Né et ayant grandi en Union soviétique, Edward Kaprov est parti s’installer en Israël après que sa patrie se soit brisée comme un miroir vole en éclats. Depuis 1992, il se sent « coincé entre deux utopies » et tente de surmonter le sentiment d’absurdité qui en a découlé. Quand le conflit a commencé, il a voulu donner lieu à un voyage dans le temps et dans l’espace en adoptant la technique du collodion humide, pour ralentir le temps en faisant renaître la magie de l’image argentique apparaissant sur une plaque de verre vierge, comme une utopie photographique de la lumière.
« Dans les sociétés primitives, on combattait pour se procurer de la nourriture et des terres fertiles. Puis, les appétits n’ont cessé de croître et l’on a trouvé toutes sortes de prétextes politiques pour justifier la violence. Quand les premiers témoignages photographiques de la guerre ont commencé à circuler, les gens n’ont pu feindre d’ignorer les atrocités commises. Mais les guerres n’ont pas cessé pour autant.
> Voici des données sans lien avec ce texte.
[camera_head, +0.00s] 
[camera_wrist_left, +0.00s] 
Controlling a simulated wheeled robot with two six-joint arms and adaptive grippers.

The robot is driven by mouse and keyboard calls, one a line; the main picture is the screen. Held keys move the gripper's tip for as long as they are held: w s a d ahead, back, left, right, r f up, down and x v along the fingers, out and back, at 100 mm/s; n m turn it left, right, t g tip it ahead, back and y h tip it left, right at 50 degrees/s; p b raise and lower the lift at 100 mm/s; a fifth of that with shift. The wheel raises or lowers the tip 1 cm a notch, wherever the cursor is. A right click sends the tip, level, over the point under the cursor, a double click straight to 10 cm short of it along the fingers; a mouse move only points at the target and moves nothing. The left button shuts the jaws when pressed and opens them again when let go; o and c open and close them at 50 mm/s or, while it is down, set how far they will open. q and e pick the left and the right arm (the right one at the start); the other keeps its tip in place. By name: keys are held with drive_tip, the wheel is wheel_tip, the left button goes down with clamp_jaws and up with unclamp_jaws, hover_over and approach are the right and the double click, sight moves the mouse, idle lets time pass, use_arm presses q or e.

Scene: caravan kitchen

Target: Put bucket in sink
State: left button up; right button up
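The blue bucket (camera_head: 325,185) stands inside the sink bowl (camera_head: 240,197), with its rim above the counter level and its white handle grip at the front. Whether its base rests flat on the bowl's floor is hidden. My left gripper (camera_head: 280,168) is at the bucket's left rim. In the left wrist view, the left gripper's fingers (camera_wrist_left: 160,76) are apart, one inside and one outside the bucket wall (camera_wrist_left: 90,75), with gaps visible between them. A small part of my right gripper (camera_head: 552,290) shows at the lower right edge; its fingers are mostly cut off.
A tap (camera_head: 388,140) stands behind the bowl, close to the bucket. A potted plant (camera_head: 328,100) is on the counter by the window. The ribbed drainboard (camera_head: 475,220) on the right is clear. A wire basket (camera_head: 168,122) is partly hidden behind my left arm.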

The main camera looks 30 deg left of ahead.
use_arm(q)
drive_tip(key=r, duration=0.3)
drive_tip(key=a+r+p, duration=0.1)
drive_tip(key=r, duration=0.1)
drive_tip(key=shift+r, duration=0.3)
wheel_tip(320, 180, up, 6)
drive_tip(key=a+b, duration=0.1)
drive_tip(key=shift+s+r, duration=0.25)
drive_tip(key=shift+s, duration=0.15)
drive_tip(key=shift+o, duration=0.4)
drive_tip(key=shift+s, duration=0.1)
Ceux qui ont commis des horreurs hier condamnent aujourd’hui les autres pour justifier leur violence de demain (…) J’ai décidé de photographier cette guerre en utilisant la première technique photographique. Après tout, la première guerre documentée a été celle de Crimée au milieu du 19e siècle. J’ai essayé, de cette manière, de clore une sorte de cercle logique. En Allemagne, j’ai acheté un Ford Transit et je l’ai transformé en une chambre noire itinérante. J’ai pris la route seul, j’ai traversé plusieurs frontières, jusqu’à la ligne de front en Ukraine. Sans vouloir immortaliser un « moment décisif », j’ai cherché à saisir, sur un morceau de verre, le visage et la tragédie intemporelle de la guerre. Le visage de la dernière guerre. » (Edward Kaprov)
Entretien avec Edward Kaprov
Pourquoi avoir utilisé une technique photographique très ancienne pour réaliser vos photos ?
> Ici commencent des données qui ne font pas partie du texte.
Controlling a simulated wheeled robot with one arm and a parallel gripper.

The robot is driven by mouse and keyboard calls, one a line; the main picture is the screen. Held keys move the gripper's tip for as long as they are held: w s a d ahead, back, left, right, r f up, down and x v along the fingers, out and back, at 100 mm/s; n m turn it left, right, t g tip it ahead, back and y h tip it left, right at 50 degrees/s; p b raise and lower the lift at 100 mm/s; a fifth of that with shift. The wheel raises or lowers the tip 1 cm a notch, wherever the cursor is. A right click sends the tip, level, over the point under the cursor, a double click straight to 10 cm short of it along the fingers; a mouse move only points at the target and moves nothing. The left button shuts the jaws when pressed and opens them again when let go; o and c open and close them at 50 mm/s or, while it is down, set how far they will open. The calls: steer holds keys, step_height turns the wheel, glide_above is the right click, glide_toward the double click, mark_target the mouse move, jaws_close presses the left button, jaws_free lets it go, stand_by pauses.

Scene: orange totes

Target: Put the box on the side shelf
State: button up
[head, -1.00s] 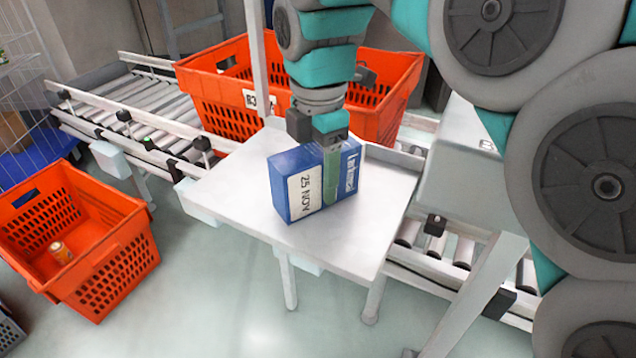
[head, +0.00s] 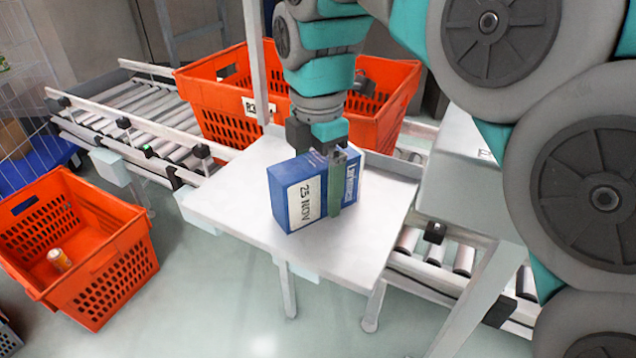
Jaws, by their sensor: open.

Pour moi, c’est comme une parabole, j’essaie toujours de comprendre ce qui se passe autour de moi en apprenant ce qui s’est passé avant. Faire un parallèle entre le passé et le présent, c’était très important. Si nous ne connaissons pas le passé, nous ne connaitrons pas l’avenir. J’ai adopté cette technique il y a environ sept ans. Dans le cas de l’Ukraine, il était très clair pour moi que je devais procéder de cette manière. C’est aussi parce qu’il y a beaucoup de journalistes qui travaillent là-bas et que je n’étais pas missionné par un journal. Cela n’avait donc aucun sens de le faire de manière disons classique. Pour moi, il était clair et naturel de réaliser ce projet de cette manière. Je pensais vraiment, et je vois que cela fonctionne, que cela attirerait un autre regard, une nouvelle attention portée sur ce conflit, comme parler de la même chose mais dans un langage différent.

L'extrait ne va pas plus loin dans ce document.